Clause 4 - Entry clearance
Immigration, Asylum and Nationality Bill
1:00 pm

Evan Harris (Science, Non-Departmental & Cross Departmental Responsibilities; Oxford West and Abingdon, Liberal Democrat)
This group includes amendments Nos. 78, 83, 84, 90, 91, 104 and 80, in my name and that of my hon. Friend the Member for Manchester, Withington (Mr. Leech). I shall dispose of them quickly; I want to ask only a couple of questions of the Minister.
Amendments Nos. 78 and 90, which offers an alternative wording to that of amendment No. 78, would give the Government more powers to make regulations to allow a wider range of appeals against refusal of entry clearance than just the ones listed in the Bill. It needs to be understood that I do not consider regulations to be the best way to restore people's rights, but given that that is the architecture of the Bill, we are asking the Government why they have chosen to limit the grounds on which they can do that.
Amendments Nos. 83, 84 and 91 relate to three specific groups and prompt questions about those groups. Amendment No. 83 would preserve the right of appeal for those who have already been granted indefinite leave to remain—that is settlement—who are applying overseas to be permitted to re-enter for that purpose. That group of applications currently has a right of appeal, but the Government's stated intention, while removing appeal rights from students and workers, fails to mention that group, which may be an oversight. Only a small number are likely to fall into that category, but the right of settlement that they want to exercise should not be denied to them without good reason after it has been granted. Giving the right of appeal would avoid those applicants feeling that they had cause to pursue human rights claims or judicial review, which would be more expensive and complex and not necessarily the most appropriate way to proceed. I hope that the Minister will think about whether he is willing to consider that small group.
Amendment No. 84 refers to those seeking to gain their rights under immigration rules relating to a provision of Community law. I raised that matter under clause 1 and I will not repeat at length what I said. I asked the Minister to let me know his response to the examples given, preferably by the end of our debate on the proposal. The examples were Swiss nationals, and nationals of countries with relevant association agreements within the EU—Bulgaria, Romania and Turkey—who are seeking to enter for the purposes of businesses or self-employment. There is also a further example: non-European economic area nationals who are the primary carers of children resident here who themselves have rights of residence in accordance with the European Court judgment on the Chen case. Denial of a right of appeal in those cases may bring the UK into conflict with Community law and give rise to more expensive litigation, which could be avoided by providing for a right of appeal in such cases, although that is a narrow point.

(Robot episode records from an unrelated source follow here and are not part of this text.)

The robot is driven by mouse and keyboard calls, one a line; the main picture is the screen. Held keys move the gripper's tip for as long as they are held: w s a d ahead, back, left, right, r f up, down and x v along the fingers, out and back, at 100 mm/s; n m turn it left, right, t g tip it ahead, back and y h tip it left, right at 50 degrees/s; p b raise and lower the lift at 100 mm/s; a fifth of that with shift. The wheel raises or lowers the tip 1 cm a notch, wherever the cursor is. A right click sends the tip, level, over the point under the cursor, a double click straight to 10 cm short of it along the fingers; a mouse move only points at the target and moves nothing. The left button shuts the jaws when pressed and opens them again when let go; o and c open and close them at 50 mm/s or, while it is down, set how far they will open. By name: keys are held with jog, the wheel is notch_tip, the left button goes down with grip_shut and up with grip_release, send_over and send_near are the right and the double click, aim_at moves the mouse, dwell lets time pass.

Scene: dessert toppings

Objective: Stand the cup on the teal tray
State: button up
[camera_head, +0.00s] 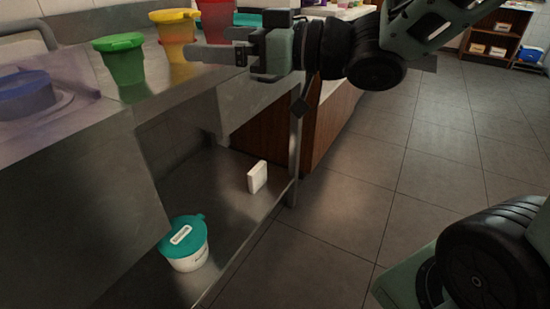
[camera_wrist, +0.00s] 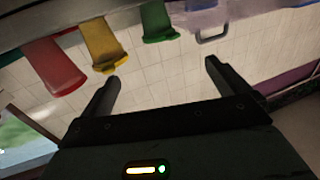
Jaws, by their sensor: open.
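Green (camera_head: 124,68), yellow (camera_head: 177,45) and red (camera_head: 216,20) cup-like containers stand in a row on the metal counter; I cannot tell which, if any, is the task's cup. A small teal patch (camera_head: 247,19) shows behind my gripper; it may be part of the teal tray, mostly hidden. My gripper (camera_head: 212,45) is at the counter's right end, in front of the red container in the head view, its fingers pointing left. In the wrist view my gripper (camera_wrist: 160,75) is open with nothing between its fingers. Red (camera_wrist: 55,65), yellow (camera_wrist: 104,45) and green (camera_wrist: 156,22) containers show beyond them.
A white tub with a teal lid (camera_head: 188,245) and a small white box (camera_head: 257,177) stand on the lower metal shelf. A blue-purple lidded container (camera_head: 25,95) is at the left. The tiled floor (camera_head: 400,160) at right is clear up to the far wooden shelf (camera_head: 495,35).

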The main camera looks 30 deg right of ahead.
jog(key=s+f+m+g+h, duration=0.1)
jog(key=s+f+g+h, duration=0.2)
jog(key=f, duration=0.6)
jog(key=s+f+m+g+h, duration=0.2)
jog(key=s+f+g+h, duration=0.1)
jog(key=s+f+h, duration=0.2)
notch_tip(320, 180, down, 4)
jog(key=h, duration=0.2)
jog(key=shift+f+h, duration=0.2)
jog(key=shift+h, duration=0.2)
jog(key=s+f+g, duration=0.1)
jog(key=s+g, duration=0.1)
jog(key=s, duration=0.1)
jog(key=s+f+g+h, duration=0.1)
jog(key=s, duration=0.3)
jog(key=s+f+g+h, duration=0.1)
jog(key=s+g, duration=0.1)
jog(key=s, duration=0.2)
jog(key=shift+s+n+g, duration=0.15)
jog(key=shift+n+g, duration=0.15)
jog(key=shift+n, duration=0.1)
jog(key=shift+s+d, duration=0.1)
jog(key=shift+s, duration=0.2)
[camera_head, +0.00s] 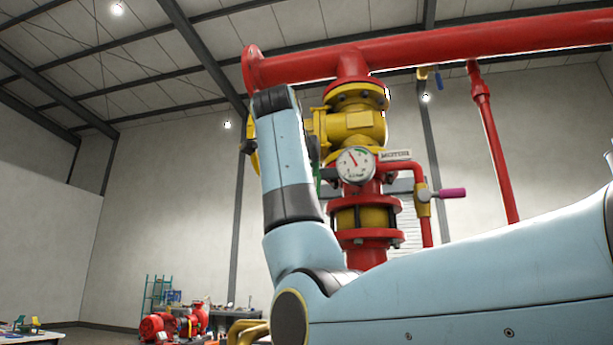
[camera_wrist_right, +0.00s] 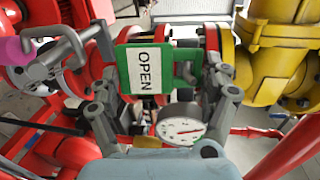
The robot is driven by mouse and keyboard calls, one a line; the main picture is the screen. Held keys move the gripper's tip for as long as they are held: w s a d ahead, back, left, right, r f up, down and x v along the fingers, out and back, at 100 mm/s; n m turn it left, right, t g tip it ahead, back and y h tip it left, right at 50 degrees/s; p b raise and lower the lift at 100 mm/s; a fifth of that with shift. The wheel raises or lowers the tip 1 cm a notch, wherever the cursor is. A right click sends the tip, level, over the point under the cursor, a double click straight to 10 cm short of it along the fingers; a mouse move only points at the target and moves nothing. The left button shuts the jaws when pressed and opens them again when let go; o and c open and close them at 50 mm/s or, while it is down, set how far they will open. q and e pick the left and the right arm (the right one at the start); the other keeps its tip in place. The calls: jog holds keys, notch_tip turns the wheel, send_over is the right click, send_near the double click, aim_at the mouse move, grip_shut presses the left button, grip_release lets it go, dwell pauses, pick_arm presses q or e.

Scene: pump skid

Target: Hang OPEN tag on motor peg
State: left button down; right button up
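The OPEN tag (camera_wrist_right: 138,68) is a green-framed plate with a white face and a green loop at its right side in the right wrist view. My right gripper (camera_wrist_right: 160,62) has one finger at each side of the tag and appears shut on it, across its width. In the head view my right arm hides most of the gripper; a thin green sliver (camera_head: 317,181) shows beside the arm. The MOTOR label (camera_head: 395,155) is right of the gauge. I cannot make out the peg. My left gripper is not in view.
A white dial gauge (camera_head: 355,164) sits close to the right gripper on the red and yellow pipe stack (camera_head: 352,125). A valve with a magenta handle (camera_head: 450,193) stands to the right. A red pipe (camera_head: 440,48) crosses overhead. Open space lies left of the arm.

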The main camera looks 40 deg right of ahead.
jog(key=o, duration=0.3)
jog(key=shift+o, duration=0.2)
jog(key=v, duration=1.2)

Amendment No. 91 would give the right of appeal, or at least the right to be considered for it under regulations, to people
''entering as the dependant of a person authorised to study or seek or take employment or an authorised self-employed person in the United Kingdom, as prescribed by regulations for the purpose of this subsection.''
That would allow a right of appeal against the refusal of applications for individuals who wanted to enter the UK as the dependant of an individual granted entry into the UK.
Amendment No. 104 does not really belong in the group, and I mention it only because I want to return to something the Minister said earlier. He said that he thought that the negative resolution instruments were an acceptable way to deal with the issue—I hope that I am not misrepresenting him. It is not how the Government have always dealt with appeal rights, because section 29 of the Asylum and Immigration (Treatment of Claimants, etc.) Act 2004, in amending section 88, provides for an affirmative order to be the way forward. I shall be grateful if the Minister will clarify what is significantly different in this Bill to enable it to depart from that precedent.
Amendment No. 80 is relatively specific. Its construction is complex, but it would limit the reference to the person in the UK needing to be settled here to cases where the person seeking entry clearance to join them is applying for settlement and not just to visit. An application from a family member of a person who is living lawfully in the UK with permission to stay for a long period, for example, as a businessman, graduate student, researcher and so forth would appear to lose any right of appeal under clause 4 as drafted.
My point is similar to that made by the hon. Member for Walthamstow (Mr. Gerrard). People who are already here are seeking for people to join them. They know how to contact their Members of Parliament and if the clause is accepted as drafted, there will be extensive use of Members of Parliament to raise these matters with Ministers in the immigration and nationality directorate, which is time consuming. Indeed, there may also be inappropriate reliance on human rights claims.
It is not clear that there has been any abuse of this provision at present, as the relatives to be visited will all be lawfully in the UK and most of them will be gainfully employed to the benefit of this country or engaged in higher education. Again that is a specific issue. In the interests of constructive debate, I should be grateful if the Minister could respond to the points that the amendments seek to probe.